Mumbai: Riding on high fee income and loan growth, Axis Bank Ltd said its September quarter net profit rose 31.95% to Rs531.64 crore, from Rs402.91 crore a year ago.
Shares of Axis Bank, the country’s third largest private sector lender, rose 1.66% to Rs1,012.75 each on the Bombay Stock Exchange on Monday.
Other income, which includes fee income, rose 53.45% to Rs1,065.58 crore in the second quarter, from Rs694.40 crore a year ago. Fee income, which includes service charges on loans, interchange fees and income from the sale of third-party products, grew 15% to Rs719 crore, from Rs627 crore in the year-ago period.
On firm ground:ATMs in New Market, Kolkata. India’s third largest private sector lender posted a 53.5% rise in other income to Rs1,065.58 crore in the second quarter, from Rs694.40 crore a year ago. Indranil Bhoumik/ Mint
Interchange fee is a charge that a merchant’s bank pays a customer’s bank when merchants accept cards using networks such as Visa and MasterCard for purchases.
Fee income from large- and medium-sized corporate credit grew 50%, from treasury by 35%, from business banking by 22%, from small and medium entreprises and agri lending businesses by 16%, and from the retail business by 10%.

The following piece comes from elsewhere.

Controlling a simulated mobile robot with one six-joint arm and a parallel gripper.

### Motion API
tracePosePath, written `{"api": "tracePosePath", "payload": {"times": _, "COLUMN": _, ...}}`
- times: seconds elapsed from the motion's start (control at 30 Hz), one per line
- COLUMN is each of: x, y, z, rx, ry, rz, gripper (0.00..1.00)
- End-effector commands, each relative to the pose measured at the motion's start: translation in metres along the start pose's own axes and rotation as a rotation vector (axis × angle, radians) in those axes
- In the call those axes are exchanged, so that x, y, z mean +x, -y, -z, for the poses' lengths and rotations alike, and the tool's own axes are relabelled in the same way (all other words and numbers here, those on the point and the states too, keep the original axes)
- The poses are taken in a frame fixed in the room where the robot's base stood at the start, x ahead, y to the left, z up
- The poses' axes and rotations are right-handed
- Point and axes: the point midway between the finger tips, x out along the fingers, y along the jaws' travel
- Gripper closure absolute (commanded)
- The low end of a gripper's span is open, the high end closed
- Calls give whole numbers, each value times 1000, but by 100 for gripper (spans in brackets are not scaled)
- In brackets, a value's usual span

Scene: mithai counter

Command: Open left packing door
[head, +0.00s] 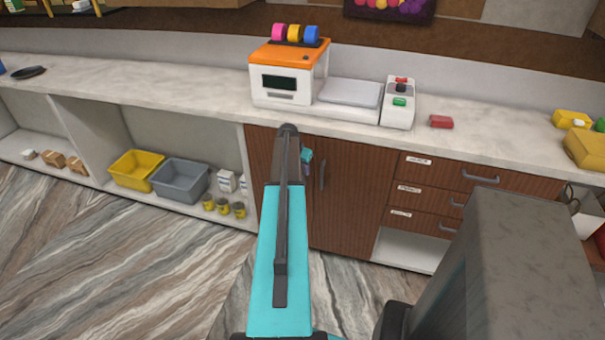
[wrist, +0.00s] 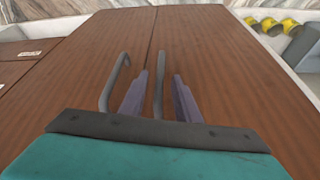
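The packing cabinet has two brown wood doors. The left door (head: 258,155) is mostly hidden behind my arm in the head view and looks shut. In the wrist view, which is turned about upside down, this door (wrist: 235,75) lies right of the seam. Its dark bar handle (wrist: 160,85) shows between the two purple fingers of my gripper (wrist: 160,78), with a gap on each side. My gripper is open and close to the door front. The right door (head: 345,215) is shut; its handle (head: 321,175) stands to the right of my gripper.
Right of the doors are several drawers (head: 430,190). To the left an open shelf holds a yellow bin (head: 135,170), a grey bin (head: 180,180) and small yellow jars (head: 223,208). A scale (head: 350,95) stands on the counter above. The floor before the shelf is clear.

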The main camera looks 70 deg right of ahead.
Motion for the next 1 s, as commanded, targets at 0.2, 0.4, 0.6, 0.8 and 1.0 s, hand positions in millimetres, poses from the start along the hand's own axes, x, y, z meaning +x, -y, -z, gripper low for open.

Profit growth was driven by fee income “and net interest income”, said executive director and chief financial officer Somnath Sengupta. The net interest margin widened to 3.52%, from 3.34%.
The bank’s non-performing loans were at 0.45% of total outstandings, against 0.43% a year ago.
“Asset quality is a cause for concern,” said a banking analyst with a Mumbai brokerage firm, who didn’t want to be identified. Still, “despite the rise in non-performing loans, the bank has managed to maintain a healthy net interest margin of 3.52% and cost of funds is down to 5.41% as against 6.08%, which is a positive factor for the bank”.
The bank restructured loans worth Rs390.09 crore during the quarter, of which Rs94.13 crore came under corporate debt restructuring. The cumulative value of assets restructured till 30 September was Rs2,363.17 crore, constituting 2.53% of customer assets. Provisions and contingencies rose to Rs498.89 crore, against Rs255.78 crore a year earlier.
“Though the growth in net profit is impressive, the rise in provision cover indicates a possibility of a further rise in non-performing loans,” said another banking analyst with a Mumbai-based brokerage firm, who did not want to be identified as he is not authorized to speak to the media.
Sengupta told analysts on a conference call that there was a possibility that some restructured assets could become non-performing loans, the same analyst said.
The bank’s advances grew 18% to Rs81,044 crore as on 30 September from Rs68,853 crore. The corporate and retail banking books grew to Rs81,044 crore and Rs17,984 crore, respectively.
“We will continue to grow both our wholesale banking and retail banking books. On the retail banking side, we would be aggressive in the mortgages and auto loans,” Sengupta said. “We are selective in the unsecured loan business, particularly personal loans. We have been through an economic slowdown and Axis Bank cannot be immune to it. However, we are now seeing signs of recovery.”
The bank plans to increase loans to infrastructure projects and has sought Reserve Bank of India’s approval for a non-banking financial company.
This wholly owned subsidiary “will operate in the infrastructure space”, Sengupta said. “It will have specialized team focusing on infrastructure investments and financing. It will also do project advisory.”